I’ve started reading "What to Expect When You’re Expecting". Although the book claims to be for expectant fathers as well, I can’t believe how much of this book is dedicated to caring for and explaining the changes that are happening to one’s nipples. I can’t say that I find this to be overly relevant to my situation.

But it is fascinating, and alarming, to explore the mutations that pregnancy visits upon a woman’s body. It’s like a Victorian horror story, teeming with corporal mortification and oozing with humanity. The chafing, the bloating, the gas, the hair, the varicose veins, the mucus, the nausea, the saliva, the sweat. And I'm not even to the part about the delivery yet!

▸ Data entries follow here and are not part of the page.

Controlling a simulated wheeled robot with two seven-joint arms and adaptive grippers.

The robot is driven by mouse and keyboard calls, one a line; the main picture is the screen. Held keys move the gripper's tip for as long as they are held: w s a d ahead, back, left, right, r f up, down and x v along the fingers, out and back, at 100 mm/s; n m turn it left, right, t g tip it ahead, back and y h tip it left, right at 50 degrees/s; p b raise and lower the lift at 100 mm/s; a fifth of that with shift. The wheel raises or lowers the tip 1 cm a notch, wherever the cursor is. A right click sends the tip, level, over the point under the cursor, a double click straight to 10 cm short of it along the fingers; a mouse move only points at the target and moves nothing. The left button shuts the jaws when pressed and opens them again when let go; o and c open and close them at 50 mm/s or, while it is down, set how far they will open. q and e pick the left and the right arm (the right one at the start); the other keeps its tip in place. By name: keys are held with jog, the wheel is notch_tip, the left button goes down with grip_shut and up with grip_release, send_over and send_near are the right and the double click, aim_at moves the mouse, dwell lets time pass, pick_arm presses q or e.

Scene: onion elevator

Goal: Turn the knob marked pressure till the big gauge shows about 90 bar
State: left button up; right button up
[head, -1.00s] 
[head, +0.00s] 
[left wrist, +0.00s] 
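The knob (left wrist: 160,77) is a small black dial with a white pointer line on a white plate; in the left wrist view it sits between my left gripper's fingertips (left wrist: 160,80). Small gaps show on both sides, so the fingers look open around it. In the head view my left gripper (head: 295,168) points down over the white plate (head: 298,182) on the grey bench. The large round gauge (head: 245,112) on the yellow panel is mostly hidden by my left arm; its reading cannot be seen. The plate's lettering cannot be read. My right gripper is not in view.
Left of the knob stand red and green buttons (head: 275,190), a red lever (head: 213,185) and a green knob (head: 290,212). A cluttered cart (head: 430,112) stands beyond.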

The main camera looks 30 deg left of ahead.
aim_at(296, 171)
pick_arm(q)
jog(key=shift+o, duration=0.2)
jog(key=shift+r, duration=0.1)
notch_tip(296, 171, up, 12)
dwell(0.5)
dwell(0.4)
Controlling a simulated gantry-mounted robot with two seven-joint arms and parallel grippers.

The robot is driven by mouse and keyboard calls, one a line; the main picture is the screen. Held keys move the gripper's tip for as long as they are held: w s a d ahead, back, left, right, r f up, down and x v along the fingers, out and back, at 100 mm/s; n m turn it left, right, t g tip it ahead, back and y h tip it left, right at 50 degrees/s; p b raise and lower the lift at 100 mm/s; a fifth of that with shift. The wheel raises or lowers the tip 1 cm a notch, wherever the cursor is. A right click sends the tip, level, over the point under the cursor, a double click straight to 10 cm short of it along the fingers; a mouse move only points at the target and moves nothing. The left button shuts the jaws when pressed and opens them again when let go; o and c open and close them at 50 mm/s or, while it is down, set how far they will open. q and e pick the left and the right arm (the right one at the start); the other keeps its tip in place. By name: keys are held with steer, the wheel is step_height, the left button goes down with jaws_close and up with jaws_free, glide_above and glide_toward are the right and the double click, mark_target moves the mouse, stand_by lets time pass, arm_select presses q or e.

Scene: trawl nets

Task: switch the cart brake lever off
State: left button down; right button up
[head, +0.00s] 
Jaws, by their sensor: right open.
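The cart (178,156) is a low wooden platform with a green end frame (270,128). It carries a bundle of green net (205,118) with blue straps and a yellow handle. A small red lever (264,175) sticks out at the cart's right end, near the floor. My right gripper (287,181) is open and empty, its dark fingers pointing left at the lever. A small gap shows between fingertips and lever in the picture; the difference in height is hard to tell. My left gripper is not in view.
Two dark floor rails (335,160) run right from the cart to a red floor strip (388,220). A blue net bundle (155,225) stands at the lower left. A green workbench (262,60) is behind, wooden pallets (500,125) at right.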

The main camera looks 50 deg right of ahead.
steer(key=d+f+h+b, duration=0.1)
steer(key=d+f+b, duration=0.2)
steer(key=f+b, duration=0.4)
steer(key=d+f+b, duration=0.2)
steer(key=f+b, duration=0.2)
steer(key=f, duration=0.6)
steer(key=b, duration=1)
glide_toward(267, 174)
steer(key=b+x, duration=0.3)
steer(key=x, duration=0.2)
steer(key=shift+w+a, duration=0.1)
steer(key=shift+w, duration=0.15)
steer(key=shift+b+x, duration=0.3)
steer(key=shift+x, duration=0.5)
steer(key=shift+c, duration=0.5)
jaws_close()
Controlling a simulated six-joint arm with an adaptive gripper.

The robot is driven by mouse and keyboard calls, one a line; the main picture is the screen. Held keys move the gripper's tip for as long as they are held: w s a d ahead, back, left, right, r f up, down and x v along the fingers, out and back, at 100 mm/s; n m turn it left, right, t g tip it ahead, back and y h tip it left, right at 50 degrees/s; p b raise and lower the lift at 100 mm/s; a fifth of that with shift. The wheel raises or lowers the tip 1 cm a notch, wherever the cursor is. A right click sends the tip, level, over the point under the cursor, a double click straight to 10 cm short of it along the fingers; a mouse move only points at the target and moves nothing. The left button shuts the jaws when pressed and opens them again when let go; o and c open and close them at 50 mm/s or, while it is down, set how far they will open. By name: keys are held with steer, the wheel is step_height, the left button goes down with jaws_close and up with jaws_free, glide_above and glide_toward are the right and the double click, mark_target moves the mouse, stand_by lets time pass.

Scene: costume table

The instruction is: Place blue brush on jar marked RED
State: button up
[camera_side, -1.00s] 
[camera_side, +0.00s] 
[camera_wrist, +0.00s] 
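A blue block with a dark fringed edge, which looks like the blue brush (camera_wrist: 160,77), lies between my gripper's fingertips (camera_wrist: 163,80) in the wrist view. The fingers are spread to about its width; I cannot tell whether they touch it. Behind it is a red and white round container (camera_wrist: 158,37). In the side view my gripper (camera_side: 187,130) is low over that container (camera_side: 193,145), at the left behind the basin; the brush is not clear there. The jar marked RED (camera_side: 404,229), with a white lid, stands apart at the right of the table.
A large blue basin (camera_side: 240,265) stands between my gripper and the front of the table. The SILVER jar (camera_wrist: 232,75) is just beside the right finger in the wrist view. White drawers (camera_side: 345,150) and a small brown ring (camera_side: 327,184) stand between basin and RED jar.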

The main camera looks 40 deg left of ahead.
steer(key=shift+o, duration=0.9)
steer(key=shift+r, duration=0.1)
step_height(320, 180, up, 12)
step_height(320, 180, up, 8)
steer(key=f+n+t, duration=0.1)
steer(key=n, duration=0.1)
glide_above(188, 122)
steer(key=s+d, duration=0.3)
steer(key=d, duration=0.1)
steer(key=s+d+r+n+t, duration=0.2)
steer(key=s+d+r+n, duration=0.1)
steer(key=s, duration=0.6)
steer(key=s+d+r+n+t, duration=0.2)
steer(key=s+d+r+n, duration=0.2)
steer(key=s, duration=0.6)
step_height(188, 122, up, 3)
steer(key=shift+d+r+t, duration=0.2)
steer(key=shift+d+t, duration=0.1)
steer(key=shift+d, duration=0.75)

Don’t get me wrong. It’s a beautiful thing, and I’m not being glib when I say that I would gladly undertake similar alterations if I could carry the baby myself. I know that is a cliché that husbands have said for millennia, safe from having to make good on their claim because of the limitations of science and creation. Perhaps someday “Junior” – not Arnold’s best work – will not only be a travesty of filmmaking, but also a technological reality. Presumably by then my childbearing days will be behind me. But future generations of fathers should be careful what they wish for.